### Work required
Each entry below should be returned exactly as is, with the pictures removed.

### Data records
··········

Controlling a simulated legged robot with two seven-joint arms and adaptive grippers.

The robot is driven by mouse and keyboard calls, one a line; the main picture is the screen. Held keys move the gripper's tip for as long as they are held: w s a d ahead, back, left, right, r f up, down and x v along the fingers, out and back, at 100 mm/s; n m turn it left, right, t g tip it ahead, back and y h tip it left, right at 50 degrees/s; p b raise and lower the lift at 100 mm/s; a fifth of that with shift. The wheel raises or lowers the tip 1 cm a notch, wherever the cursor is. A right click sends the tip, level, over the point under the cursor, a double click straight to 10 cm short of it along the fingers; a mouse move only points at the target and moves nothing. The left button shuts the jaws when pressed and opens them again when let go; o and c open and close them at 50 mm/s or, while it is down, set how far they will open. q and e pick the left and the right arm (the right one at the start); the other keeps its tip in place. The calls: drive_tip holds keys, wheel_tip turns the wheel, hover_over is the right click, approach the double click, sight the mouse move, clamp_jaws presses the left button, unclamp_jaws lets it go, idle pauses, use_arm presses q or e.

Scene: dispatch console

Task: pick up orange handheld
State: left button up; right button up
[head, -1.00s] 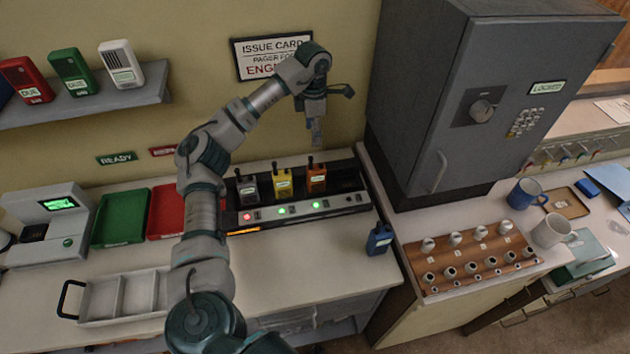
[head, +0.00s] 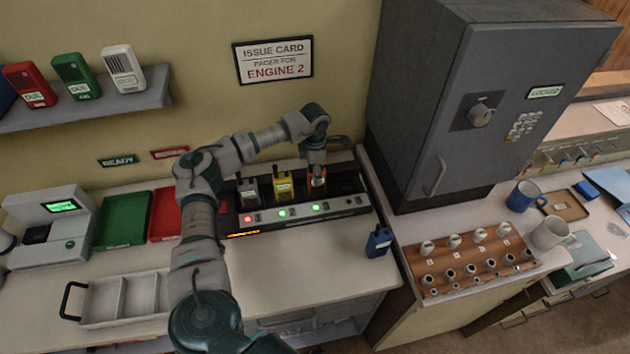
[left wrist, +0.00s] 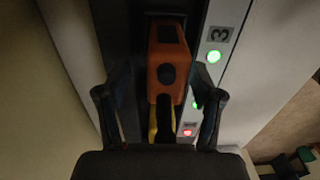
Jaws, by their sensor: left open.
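The orange handheld (head: 317,179) stands in the charging rack (head: 345,210) on the counter, in its third slot from the left. My left gripper (head: 318,163) is right above it and partly hides it in the head view. In the left wrist view the orange handheld (left wrist: 168,68) lies between the two open fingers of my left gripper (left wrist: 160,110), with a gap on each side. A green light labelled 3 is lit beside it. The yellow handheld (head: 283,186) is in the neighbouring slot. My right gripper is in neither view.
A blue handheld (head: 379,242) stands on the counter to the right. A grey cabinet (head: 420,110) rises close to the right of the rack. A divided tray (head: 121,297) lies at front left.

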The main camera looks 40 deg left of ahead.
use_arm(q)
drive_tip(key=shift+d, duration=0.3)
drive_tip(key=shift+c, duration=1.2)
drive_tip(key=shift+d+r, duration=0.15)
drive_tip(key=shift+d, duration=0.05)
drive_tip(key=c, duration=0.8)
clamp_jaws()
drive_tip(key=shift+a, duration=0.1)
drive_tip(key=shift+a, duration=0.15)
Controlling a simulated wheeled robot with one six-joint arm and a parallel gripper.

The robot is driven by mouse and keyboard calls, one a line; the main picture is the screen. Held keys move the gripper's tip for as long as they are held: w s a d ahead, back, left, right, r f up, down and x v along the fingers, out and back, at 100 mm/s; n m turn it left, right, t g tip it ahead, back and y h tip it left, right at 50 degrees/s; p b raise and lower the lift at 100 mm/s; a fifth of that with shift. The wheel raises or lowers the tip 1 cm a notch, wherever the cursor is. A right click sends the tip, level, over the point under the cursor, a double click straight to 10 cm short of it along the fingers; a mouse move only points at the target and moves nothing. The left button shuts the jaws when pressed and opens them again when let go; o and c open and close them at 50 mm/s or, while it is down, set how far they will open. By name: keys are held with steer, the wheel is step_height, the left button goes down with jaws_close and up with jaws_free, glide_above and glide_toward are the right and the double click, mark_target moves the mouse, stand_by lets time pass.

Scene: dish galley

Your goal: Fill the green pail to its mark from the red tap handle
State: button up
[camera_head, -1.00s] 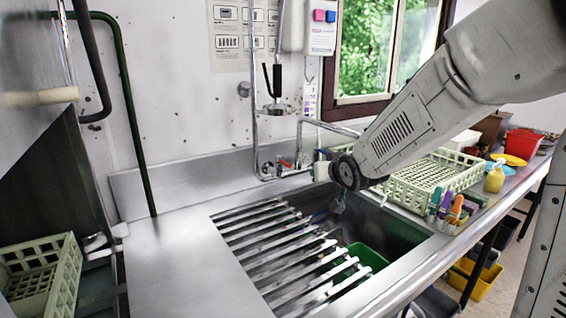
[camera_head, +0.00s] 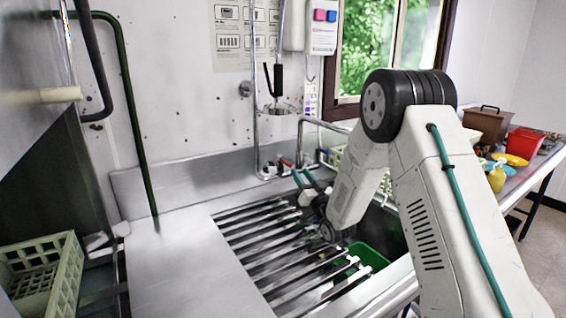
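The green pail (camera_head: 372,258) sits low in the sink basin, partly hidden by the slatted rack and my arm; its mark and water level do not show. The small red tap handle (camera_head: 286,163) is on the wall-side faucet (camera_head: 270,170) behind the sink. My gripper (camera_head: 304,178) is over the back of the slatted rack, just in front of and slightly right of the red handle. Its two teal fingers point up toward the faucet and look spread, with nothing visible between them. I cannot tell whether a finger touches the tap.
A slatted metal rack (camera_head: 262,237) covers the left part of the sink, with bare steel counter (camera_head: 180,255) beside it. A pale crate (camera_head: 336,157) stands behind my arm. Another crate (camera_head: 66,280) is at lower left.

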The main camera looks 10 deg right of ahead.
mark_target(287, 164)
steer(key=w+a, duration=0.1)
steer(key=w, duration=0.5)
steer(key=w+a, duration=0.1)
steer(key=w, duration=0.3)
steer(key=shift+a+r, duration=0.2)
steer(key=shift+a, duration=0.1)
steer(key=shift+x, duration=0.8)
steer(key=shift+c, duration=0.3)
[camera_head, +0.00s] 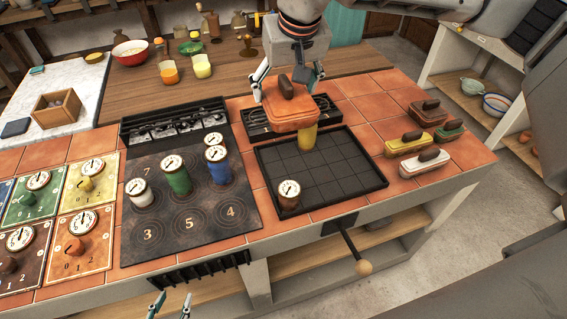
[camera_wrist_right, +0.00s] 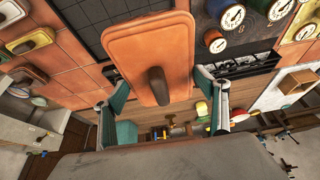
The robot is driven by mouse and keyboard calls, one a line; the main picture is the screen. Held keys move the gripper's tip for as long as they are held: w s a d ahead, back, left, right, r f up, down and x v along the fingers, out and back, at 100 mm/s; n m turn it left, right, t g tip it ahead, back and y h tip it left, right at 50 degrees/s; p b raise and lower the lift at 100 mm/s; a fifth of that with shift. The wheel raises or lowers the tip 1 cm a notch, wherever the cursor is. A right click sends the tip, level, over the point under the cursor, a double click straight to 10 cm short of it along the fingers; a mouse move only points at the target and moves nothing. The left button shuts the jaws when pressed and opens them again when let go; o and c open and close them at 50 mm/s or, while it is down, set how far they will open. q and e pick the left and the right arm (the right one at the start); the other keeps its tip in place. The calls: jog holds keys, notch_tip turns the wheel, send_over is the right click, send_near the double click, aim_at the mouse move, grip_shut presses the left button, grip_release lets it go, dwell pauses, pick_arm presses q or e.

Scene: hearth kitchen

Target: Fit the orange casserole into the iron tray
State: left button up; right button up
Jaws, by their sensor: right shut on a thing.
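The orange casserole (camera_head: 290,118), an oblong lidded dish with a dark knob, is held above the back edge of the iron tray; it fills the middle of the right wrist view (camera_wrist_right: 150,50). My right gripper (camera_head: 291,84) has its fingers on either side of it and is shut on it. The iron tray (camera_head: 340,170) is black, with a grid floor. My left gripper (camera_head: 170,306) is open and empty at the bottom edge.
Brown, yellow, green and white casseroles (camera_head: 424,162) sit on tiles right of the tray. The stove plate (camera_head: 185,205) on the left bears several canisters. A grate (camera_head: 262,122) lies behind the tray. A wooden-knobbed lever (camera_head: 364,268) sticks out in front. The tray's middle and right are bare.

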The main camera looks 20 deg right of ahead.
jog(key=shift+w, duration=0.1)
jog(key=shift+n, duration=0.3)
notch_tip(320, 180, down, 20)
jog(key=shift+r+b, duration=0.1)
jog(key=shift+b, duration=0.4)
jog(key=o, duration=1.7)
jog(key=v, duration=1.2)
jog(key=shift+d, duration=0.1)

··········

### Problem solution
Controlling a simulated legged robot with two seven-joint arms and adaptive grippers.

The robot is driven by mouse and keyboard calls, one a line; the main picture is the screen. Held keys move the gripper's tip for as long as they are held: w s a d ahead, back, left, right, r f up, down and x v along the fingers, out and back, at 100 mm/s; n m turn it left, right, t g tip it ahead, back and y h tip it left, right at 50 degrees/s; p b raise and lower the lift at 100 mm/s; a fifth of that with shift. The wheel raises or lowers the tip 1 cm a notch, wherever the cursor is. A right click sends the tip, level, over the point under the cursor, a double click straight to 10 cm short of it along the fingers; a mouse move only points at the target and moves nothing. The left button shuts the jaws when pressed and opens them again when let go; o and c open and close them at 50 mm/s or, while it is down, set how far they will open. q and e pick the left and the right arm (the right one at the start); the other keeps its tip in place. The calls: drive_tip holds keys, wheel_tip turns the wheel, hover_over is the right click, approach the double click, sight the mouse move, clamp_jaws presses the left button, unclamp_jaws lets it go, idle pauses, use_arm presses q or e.

Scene: dispatch console

Task: pick up orange handheld
State: left button up; right button up
[head, -1.00s] 
[head, +0.00s] 
[left wrist, +0.00s] 
Jaws, by their sensor: left open.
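The orange handheld (head: 317,179) stands in the charging rack (head: 345,210) on the counter, in its third slot from the left. My left gripper (head: 318,163) is right above it and partly hides it in the head view. In the left wrist view the orange handheld (left wrist: 168,68) lies between the two open fingers of my left gripper (left wrist: 160,110), with a gap on each side. A green light labelled 3 is lit beside it. The yellow handheld (head: 283,186) is in the neighbouring slot. My right gripper is in neither view.
A blue handheld (head: 379,242) stands on the counter to the right. A grey cabinet (head: 420,110) rises close to the right of the rack. A divided tray (head: 121,297) lies at front left.

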The main camera looks 40 deg left of ahead.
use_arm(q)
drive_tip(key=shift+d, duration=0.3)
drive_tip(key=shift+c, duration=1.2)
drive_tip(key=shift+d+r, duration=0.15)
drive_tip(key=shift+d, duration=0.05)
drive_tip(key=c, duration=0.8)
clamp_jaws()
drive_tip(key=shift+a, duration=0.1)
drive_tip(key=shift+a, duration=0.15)
Controlling a simulated wheeled robot with one six-joint arm and a parallel gripper.

The robot is driven by mouse and keyboard calls, one a line; the main picture is the screen. Held keys move the gripper's tip for as long as they are held: w s a d ahead, back, left, right, r f up, down and x v along the fingers, out and back, at 100 mm/s; n m turn it left, right, t g tip it ahead, back and y h tip it left, right at 50 degrees/s; p b raise and lower the lift at 100 mm/s; a fifth of that with shift. The wheel raises or lowers the tip 1 cm a notch, wherever the cursor is. A right click sends the tip, level, over the point under the cursor, a double click straight to 10 cm short of it along the fingers; a mouse move only points at the target and moves nothing. The left button shuts the jaws when pressed and opens them again when let go; o and c open and close them at 50 mm/s or, while it is down, set how far they will open. By name: keys are held with steer, the wheel is step_height, the left button goes down with jaws_close and up with jaws_free, glide_above and glide_toward are the right and the double click, mark_target moves the mouse, stand_by lets time pass.

Scene: dish galley

Your goal: Fill the green pail to its mark from the red tap handle
State: button up
[camera_head, -1.00s] 
[camera_head, +0.00s] 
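The green pail (camera_head: 372,258) sits low in the sink basin, partly hidden by the slatted rack and my arm; its mark and water level do not show. The small red tap handle (camera_head: 286,163) is on the wall-side faucet (camera_head: 270,170) behind the sink. My gripper (camera_head: 304,178) is over the back of the slatted rack, just in front of and slightly right of the red handle. Its two teal fingers point up toward the faucet and look spread, with nothing visible between them. I cannot tell whether a finger touches the tap.
A slatted metal rack (camera_head: 262,237) covers the left part of the sink, with bare steel counter (camera_head: 180,255) beside it. A pale crate (camera_head: 336,157) stands behind my arm. Another crate (camera_head: 66,280) is at lower left.

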The main camera looks 10 deg right of ahead.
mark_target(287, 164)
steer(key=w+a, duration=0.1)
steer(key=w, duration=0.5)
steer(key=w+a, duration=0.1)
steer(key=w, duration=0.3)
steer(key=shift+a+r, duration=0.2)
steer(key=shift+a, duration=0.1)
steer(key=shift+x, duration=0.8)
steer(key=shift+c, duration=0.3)
[camera_head, +0.00s] 
[camera_wrist_right, +0.00s] 
The robot is driven by mouse and keyboard calls, one a line; the main picture is the screen. Held keys move the gripper's tip for as long as they are held: w s a d ahead, back, left, right, r f up, down and x v along the fingers, out and back, at 100 mm/s; n m turn it left, right, t g tip it ahead, back and y h tip it left, right at 50 degrees/s; p b raise and lower the lift at 100 mm/s; a fifth of that with shift. The wheel raises or lowers the tip 1 cm a notch, wherever the cursor is. A right click sends the tip, level, over the point under the cursor, a double click straight to 10 cm short of it along the fingers; a mouse move only points at the target and moves nothing. The left button shuts the jaws when pressed and opens them again when let go; o and c open and close them at 50 mm/s or, while it is down, set how far they will open. q and e pick the left and the right arm (the right one at the start); the other keeps its tip in place. The calls: jog holds keys, notch_tip turns the wheel, send_over is the right click, send_near the double click, aim_at the mouse move, grip_shut presses the left button, grip_release lets it go, dwell pauses, pick_arm presses q or e.

Scene: hearth kitchen

Target: Fit the orange casserole into the iron tray
State: left button up; right button up
Jaws, by their sensor: right shut on a thing.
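The orange casserole (camera_head: 290,118), an oblong lidded dish with a dark knob, is held above the back edge of the iron tray; it fills the middle of the right wrist view (camera_wrist_right: 150,50). My right gripper (camera_head: 291,84) has its fingers on either side of it and is shut on it. The iron tray (camera_head: 340,170) is black, with a grid floor. My left gripper (camera_head: 170,306) is open and empty at the bottom edge.
Brown, yellow, green and white casseroles (camera_head: 424,162) sit on tiles right of the tray. The stove plate (camera_head: 185,205) on the left bears several canisters. A grate (camera_head: 262,122) lies behind the tray. A wooden-knobbed lever (camera_head: 364,268) sticks out in front. The tray's middle and right are bare.

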The main camera looks 20 deg right of ahead.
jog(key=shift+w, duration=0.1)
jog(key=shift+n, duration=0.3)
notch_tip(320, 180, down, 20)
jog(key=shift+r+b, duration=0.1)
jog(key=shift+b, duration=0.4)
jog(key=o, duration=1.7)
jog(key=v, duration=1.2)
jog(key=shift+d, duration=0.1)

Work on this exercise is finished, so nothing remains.